WRITTEN PROBLEM:
Repeat verbatim every line of the material, beginning at the line that holds "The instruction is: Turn" and ending at its last line.

STORED DATA:

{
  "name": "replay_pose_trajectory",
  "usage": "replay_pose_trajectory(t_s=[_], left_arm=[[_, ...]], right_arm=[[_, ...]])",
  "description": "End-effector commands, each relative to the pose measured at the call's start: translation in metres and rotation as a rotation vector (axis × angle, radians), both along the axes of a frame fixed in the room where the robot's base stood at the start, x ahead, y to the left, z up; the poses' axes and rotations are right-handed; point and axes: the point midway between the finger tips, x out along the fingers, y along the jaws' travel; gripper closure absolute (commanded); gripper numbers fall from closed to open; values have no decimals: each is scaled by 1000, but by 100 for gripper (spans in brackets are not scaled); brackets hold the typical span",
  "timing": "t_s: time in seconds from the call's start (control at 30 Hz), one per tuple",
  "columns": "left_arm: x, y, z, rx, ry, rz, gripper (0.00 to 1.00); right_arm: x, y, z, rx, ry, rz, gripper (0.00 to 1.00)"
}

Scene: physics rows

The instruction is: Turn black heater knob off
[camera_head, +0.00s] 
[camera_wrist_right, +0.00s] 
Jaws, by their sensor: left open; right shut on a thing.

WRITTEN ANSWER:
The instruction is: Turn black heater knob off
[camera_head, +0.00s] 
[camera_wrist_right, +0.00s] 
Jaws, by their sensor: left open; right shut on a thing.

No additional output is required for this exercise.